Skechers does not want Golden Goose to bag a trademark registration for the star design that appears on the side of its pricey sneakers. In response to the trademark application that Golden Goose filed with the U.S. Patent and Trademark Office (“USPTO”) in August 2017, in which it is seeking a federal registration for “a tilted five-pointed star with the top point cut off and the tip of the lower right point cut off” for use on footwear and leather goods, Skechers has called foul. 

In an opposition that it filed with the USPTO in July, Skechers claims that Golden Goose’s quest to claim exclusive rights in its specific star trademark should be swiftly shut down for a whole host of reasons, including because the star mark allegedly fails to function as a trademark, i.e., a symbol that serves to identify a single source.
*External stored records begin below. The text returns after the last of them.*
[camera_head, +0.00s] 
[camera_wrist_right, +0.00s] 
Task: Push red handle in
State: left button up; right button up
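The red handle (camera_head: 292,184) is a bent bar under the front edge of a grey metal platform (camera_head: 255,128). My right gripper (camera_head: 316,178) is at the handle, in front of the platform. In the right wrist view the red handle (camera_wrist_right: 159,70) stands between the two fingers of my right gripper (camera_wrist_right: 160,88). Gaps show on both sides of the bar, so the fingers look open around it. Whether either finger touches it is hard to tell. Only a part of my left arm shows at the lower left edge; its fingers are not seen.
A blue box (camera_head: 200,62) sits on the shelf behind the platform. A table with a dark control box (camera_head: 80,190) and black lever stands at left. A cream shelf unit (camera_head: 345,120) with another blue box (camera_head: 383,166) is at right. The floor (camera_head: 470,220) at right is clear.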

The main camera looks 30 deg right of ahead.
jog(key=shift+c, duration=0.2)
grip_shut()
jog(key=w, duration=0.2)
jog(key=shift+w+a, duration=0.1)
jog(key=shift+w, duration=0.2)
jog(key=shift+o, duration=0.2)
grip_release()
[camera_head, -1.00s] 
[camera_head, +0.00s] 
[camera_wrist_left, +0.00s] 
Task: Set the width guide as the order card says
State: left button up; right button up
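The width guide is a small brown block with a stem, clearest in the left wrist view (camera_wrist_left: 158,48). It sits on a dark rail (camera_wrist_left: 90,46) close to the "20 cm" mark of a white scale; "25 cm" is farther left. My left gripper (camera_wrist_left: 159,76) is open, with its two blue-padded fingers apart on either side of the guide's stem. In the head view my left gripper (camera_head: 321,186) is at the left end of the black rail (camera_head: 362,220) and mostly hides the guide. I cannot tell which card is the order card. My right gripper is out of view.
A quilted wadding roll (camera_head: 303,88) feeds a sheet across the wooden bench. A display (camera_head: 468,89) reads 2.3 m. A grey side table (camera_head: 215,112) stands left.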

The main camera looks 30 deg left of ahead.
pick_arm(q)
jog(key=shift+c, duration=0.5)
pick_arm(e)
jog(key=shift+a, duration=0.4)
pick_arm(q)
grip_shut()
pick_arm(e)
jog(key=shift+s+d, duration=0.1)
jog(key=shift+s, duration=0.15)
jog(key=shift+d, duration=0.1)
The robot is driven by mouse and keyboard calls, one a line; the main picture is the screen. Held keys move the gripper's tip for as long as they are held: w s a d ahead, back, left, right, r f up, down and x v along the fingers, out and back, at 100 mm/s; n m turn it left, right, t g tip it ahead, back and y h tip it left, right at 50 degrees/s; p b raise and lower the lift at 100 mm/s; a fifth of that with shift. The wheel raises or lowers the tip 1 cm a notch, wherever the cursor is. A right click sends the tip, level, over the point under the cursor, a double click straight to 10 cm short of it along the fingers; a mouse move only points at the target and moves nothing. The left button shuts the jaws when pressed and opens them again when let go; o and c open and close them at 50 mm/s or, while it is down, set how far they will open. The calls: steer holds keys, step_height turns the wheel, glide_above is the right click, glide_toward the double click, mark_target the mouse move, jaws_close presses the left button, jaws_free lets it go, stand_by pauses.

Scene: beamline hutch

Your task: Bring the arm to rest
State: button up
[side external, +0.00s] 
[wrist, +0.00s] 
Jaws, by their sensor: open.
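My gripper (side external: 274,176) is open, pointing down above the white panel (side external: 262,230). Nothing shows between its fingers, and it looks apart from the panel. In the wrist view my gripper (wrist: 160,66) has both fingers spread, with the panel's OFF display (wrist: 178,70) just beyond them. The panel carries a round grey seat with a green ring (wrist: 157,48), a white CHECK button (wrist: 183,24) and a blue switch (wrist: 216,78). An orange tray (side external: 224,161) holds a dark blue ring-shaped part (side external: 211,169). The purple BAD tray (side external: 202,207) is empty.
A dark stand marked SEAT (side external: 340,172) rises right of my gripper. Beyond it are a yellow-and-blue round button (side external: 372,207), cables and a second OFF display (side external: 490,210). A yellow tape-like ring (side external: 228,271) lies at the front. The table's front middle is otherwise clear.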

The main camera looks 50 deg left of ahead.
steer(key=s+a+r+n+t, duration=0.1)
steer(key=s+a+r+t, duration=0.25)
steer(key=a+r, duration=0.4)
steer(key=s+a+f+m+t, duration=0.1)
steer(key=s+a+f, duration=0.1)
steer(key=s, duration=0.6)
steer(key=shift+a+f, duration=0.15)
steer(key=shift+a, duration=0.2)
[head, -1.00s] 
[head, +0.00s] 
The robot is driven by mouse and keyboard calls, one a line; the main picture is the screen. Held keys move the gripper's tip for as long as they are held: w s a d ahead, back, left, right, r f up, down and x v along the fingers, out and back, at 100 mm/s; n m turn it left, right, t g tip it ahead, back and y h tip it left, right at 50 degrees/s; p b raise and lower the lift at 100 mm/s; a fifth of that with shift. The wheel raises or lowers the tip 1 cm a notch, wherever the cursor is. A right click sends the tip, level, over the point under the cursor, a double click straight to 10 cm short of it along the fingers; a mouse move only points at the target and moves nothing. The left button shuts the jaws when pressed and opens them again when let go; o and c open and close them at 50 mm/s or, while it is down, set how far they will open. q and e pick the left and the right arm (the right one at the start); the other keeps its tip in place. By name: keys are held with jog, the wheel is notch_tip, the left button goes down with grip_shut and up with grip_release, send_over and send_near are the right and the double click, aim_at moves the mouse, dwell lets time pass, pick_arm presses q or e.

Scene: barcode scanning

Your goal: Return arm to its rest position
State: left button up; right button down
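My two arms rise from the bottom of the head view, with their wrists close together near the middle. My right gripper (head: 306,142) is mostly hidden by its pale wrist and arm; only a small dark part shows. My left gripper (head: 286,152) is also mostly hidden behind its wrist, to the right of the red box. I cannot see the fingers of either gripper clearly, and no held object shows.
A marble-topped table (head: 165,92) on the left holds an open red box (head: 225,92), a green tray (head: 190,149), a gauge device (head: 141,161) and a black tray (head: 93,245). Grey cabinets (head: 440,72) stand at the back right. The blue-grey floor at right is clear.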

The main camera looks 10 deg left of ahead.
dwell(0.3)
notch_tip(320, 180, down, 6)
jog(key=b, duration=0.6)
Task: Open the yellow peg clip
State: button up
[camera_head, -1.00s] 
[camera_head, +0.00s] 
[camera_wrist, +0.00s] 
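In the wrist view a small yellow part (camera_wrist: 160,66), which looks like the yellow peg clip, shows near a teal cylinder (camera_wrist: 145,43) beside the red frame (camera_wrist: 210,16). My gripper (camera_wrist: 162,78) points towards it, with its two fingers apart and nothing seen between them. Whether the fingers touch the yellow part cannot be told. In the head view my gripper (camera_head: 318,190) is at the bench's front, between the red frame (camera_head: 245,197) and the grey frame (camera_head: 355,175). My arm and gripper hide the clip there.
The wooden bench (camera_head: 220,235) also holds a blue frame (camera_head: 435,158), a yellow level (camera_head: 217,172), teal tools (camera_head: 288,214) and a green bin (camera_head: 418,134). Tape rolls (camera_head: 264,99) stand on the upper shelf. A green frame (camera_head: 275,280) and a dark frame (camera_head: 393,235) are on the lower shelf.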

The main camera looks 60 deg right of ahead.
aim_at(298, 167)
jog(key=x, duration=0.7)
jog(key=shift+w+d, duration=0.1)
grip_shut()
Counsel for Manhattan Beach, California-based Skechers claims that Golden Goose’s star “mark is purely ornamental or, alternatively, is merely ornamental without acquired distinctiveness and therefore does not function as a trademark.” 

Instead of serving a source-identifying function, Skechers claims that the mark “as a whole, is aesthetically functional in that its use is merely to decorate shoes,” thereby, preventing it from and “functioning as a trademark.” 

Beyond that, Skechers claims that “due to unpoliced, or unsuccessfully policed, third-party uses of similar marks” to Golden Goose’s star, “the public cannot and does not identify [Golden Goose] as the single source of the goods claimed in the application,” namely, footwear and leather goods, which is another reason why the application should be tossed out. 

Finally, Skechers claims that it “and others have a competitive need to decorate products, including shoes and accessories, with five-pointed star designs with one or more points cut off.” The brand asserts that of the “3,000 [or so] styles of shoes [that it sells] throughout the world at any given time … some include one or more tilted five-pointed stars with one or more points cut off.” 

“It is not commercially feasible,” Skechers argues, “to design an over-all design including five-pointed stars without some tilting of stars, and without one or more points cut off at seam lines.” In order to “avoid cutting off points in an over-all star design would require expensive engineering, limiting the number of stars that could decorate the shoe.” 

Meanwhile, Venice, Italy-based Golden Goose, which was launched in 2000, asserts in its application that it has been using the unique star design in connection with its products consistently for years, and points to an existing registration for the mark, which was filed in 2014 and granted by the European Union Intellectual Property Office in May 2017. 

UPDATED (June 14, 2019): On the heels of Golden Goose fighting back in the answer that it filed with the U.S. Patent and Trademark Office’s Trademark Trial and Appeal Board (“TTAB”), in which it denied the bulk of Skechers’ claims and/or asserted that it lacked sufficient knowledge to either affirm or deny its more-mass-market footwear counterpart’s claims, it seems the two companies are attempting to settle their differences outside of the purview of the TTAB. Skechers filed a consent motion to suspend the proceedings temporarily in light of ongoing settlement negotiations. According to Skechers’ filing, “The parties are actively engaged in negotiations for the settlement of this matter. Skechers U.S.A. Inc. and Skechers U.S.A. Inc., II requests that this proceeding be suspended for 90 days to allow the parties to continue their settlement efforts.”